Here's what vampires shouldn't be: pallid detectives who drink Bloody Marys and only work at night; lovelorn southern gentlemen; anorexic teenage girls; boy-toys with big dewy eyes.
What should they be?
Killers, honey...(from the introduction by Stephen King)
There are bloodthirsty killers and blood-drained dead aplenty in the hardcover edition of American Vampire from Vertigo. It collects the first 5 issues of vibrantly colored panel-stretching art from Rafael Albuquerque and colorist Dave McCaig, detailing the two side by side stories that tell the death and times of the American-made vampire, Skinner Sweet. Cover art, sample script pages, and a foreward by King and afterword by Snyder are also included.
I was surprised to see how concise Scott Snyder and Stephen King's script pages are. Comprised mostly of dialog, they leave ample room for Alburquerque's interpretive embellishments with visual characterization to imbue emotional energy into each panel. Snyder's story begins in 1925 Los Angeles where Pearl and Hattie, two yearning-for-stardom actors in Hollywood, become intimately acquainted with the blood-thirsty--thirstier than usual, anyway--movie moguls running the studio. Stephen King's story begins in the 1800s to tell how Sweet's taste for sweet candy turns to the sour-sweet taste for warm blood.

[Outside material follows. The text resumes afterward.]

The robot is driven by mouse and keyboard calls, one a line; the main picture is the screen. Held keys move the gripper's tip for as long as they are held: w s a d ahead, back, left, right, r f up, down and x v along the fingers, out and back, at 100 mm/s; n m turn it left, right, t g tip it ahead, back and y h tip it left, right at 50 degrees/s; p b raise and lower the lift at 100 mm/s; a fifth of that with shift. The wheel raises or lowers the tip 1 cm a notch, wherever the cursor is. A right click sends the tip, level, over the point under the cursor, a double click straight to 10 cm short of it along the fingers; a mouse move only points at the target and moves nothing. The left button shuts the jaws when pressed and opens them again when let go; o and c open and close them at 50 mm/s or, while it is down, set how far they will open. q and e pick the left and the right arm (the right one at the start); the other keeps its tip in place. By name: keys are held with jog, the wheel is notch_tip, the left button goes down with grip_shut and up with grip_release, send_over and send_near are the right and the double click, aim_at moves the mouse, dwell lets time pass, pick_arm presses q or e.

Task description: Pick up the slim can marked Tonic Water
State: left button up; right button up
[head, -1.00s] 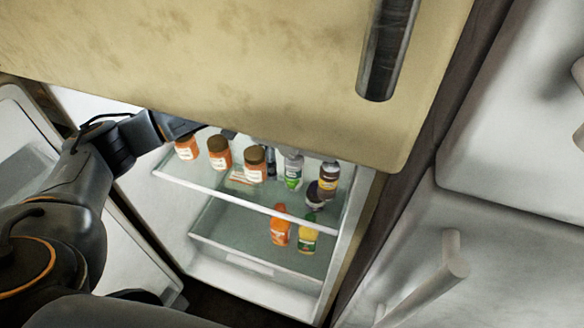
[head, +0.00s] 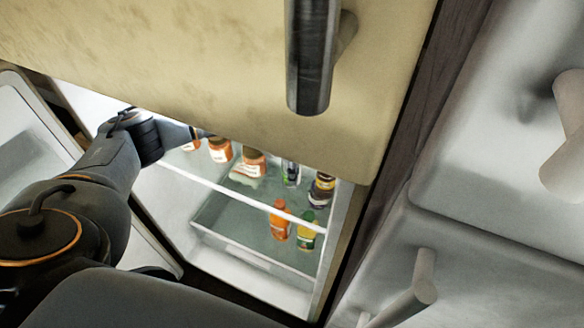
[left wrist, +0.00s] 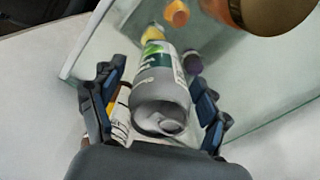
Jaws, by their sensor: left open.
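A slim silver-grey can with a green and white label (left wrist: 160,85) lies between the two fingers of my left gripper (left wrist: 154,72) in the left wrist view. The fingers are open, one on each side of the can, and no firm contact shows. The label's wording is too blurred to read. In the head view a slim can with green on it (head: 291,172) stands on the upper glass shelf, partly hidden by the yellowish door above. My left arm (head: 140,140) reaches in from the left, its gripper mostly hidden. My right gripper is not in view.
An orange bottle (head: 280,220) and a yellow-green bottle (head: 306,230) are lower down. The yellowish door (head: 200,60) with its dark handle (head: 313,60) overhangs the shelf.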

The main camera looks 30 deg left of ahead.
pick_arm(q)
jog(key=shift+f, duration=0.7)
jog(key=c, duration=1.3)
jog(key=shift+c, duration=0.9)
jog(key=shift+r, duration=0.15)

King's writing stands out for its cussing, brutal killings as Sweet takes revenge on lawman Jim Book, and for narrator Will Bunting, a newsman who was there at the time. Bunting wrote a dime novel about it called Bad Blood. We meet him when he's promoting the reprinting of his book at the Sagebrush Bookstore. Three people are in attendance--two are awake--as he recounts the truth behind his "fictional" tale.
Old World European vampires running the rails, tired of Sweet's train robberies, run afoul of Sweet's ill-temperament and newly- acquired abilities, which include walking in sunlight, long razor sharp claws with the strength to wield them, and an expanding jaw with pointy fangs. Compared to the Euro-vamps, Sweet is a wolf to their sheep.
And he knows it.
Between the Wild West and the Roaring Twenties, Sweet does turn sweeter. Or so it seems. He helps Pearl deal with the Old World European vampires running the studio and then mosy's on his way. Hints to his main weakness and unfinished business he's hankering to tidy up are left with us to roll our own on until we meet up with him again along Snyder and King's revitalizing vampire series trail.
I've got dibs on Brad Pitt playing Sweet in the big screen version.
A courtesy copy of American Vampire: Volume 1 was received for this review.
Going to need to break my vampire hiatus and finally check this out.